To be done:
Return only the count of lines in which the word "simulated" appears.

[Data from robot episodes]
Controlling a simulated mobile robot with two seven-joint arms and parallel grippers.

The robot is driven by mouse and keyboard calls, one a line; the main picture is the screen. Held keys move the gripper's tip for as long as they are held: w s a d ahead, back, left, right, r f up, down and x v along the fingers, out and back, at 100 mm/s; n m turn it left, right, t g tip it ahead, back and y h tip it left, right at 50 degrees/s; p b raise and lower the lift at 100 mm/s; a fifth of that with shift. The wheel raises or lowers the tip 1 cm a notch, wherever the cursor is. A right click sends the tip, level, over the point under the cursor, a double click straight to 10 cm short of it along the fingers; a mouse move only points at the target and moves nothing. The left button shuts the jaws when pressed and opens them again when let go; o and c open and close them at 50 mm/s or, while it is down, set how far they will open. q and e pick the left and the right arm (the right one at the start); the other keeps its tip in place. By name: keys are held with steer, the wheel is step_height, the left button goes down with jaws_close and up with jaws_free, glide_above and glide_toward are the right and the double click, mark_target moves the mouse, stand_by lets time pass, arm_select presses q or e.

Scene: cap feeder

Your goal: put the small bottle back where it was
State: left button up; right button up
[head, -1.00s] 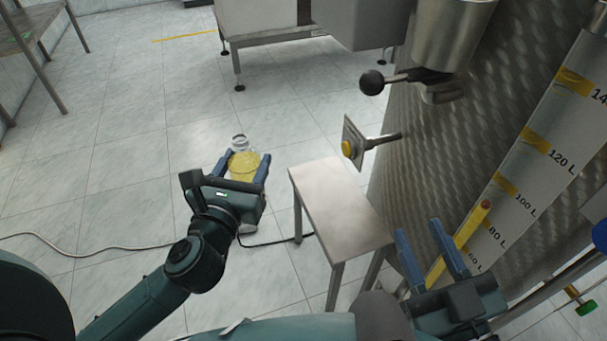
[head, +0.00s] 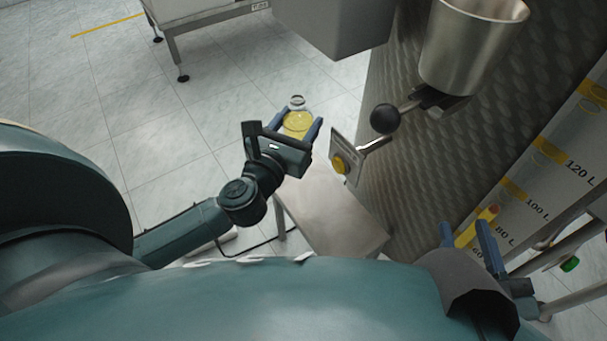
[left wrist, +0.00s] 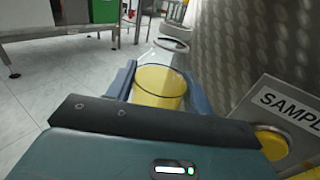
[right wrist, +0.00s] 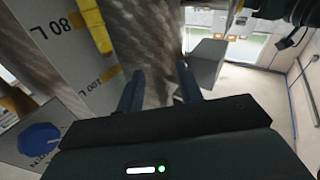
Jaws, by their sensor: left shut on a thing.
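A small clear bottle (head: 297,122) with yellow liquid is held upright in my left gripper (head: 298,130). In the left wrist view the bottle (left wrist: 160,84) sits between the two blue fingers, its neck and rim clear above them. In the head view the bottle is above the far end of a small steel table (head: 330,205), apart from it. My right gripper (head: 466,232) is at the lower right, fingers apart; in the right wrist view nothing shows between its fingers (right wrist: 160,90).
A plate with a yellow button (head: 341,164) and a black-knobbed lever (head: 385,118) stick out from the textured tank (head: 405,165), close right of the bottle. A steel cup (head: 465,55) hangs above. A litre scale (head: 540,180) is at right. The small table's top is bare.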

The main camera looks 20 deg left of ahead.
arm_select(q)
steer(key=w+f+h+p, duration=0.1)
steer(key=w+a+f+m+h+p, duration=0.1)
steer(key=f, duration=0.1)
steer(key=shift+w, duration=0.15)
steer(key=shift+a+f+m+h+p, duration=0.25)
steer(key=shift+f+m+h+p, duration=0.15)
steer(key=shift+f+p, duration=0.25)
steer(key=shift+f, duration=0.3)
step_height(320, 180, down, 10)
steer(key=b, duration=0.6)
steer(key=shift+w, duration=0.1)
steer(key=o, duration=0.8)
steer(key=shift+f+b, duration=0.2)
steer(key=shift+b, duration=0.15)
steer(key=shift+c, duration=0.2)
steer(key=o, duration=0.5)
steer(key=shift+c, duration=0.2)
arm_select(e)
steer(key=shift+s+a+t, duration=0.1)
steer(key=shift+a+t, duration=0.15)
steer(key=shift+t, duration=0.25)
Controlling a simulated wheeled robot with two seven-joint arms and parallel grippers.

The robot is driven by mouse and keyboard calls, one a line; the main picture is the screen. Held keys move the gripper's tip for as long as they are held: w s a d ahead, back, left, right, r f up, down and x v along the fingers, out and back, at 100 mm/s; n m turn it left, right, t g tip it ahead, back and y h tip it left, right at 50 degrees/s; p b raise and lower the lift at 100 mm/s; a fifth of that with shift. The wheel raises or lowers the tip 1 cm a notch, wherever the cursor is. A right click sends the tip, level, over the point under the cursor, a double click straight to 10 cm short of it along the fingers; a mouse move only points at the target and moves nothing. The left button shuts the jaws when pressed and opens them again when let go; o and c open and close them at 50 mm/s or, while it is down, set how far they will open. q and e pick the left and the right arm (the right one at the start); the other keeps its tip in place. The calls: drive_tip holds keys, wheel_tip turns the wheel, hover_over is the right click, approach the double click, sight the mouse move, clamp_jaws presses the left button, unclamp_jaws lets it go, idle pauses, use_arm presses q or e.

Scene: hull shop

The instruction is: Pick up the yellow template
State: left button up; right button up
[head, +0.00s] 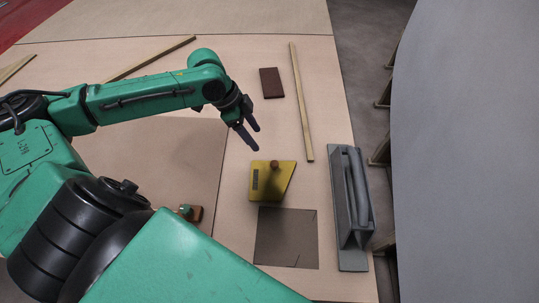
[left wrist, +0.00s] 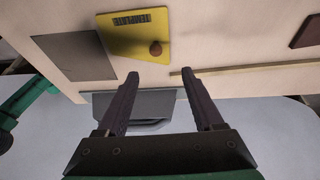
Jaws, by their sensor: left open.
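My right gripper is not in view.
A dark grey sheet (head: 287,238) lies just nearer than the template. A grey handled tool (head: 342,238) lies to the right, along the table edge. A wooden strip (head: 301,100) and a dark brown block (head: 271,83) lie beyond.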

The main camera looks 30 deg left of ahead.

Result of the exercise:
2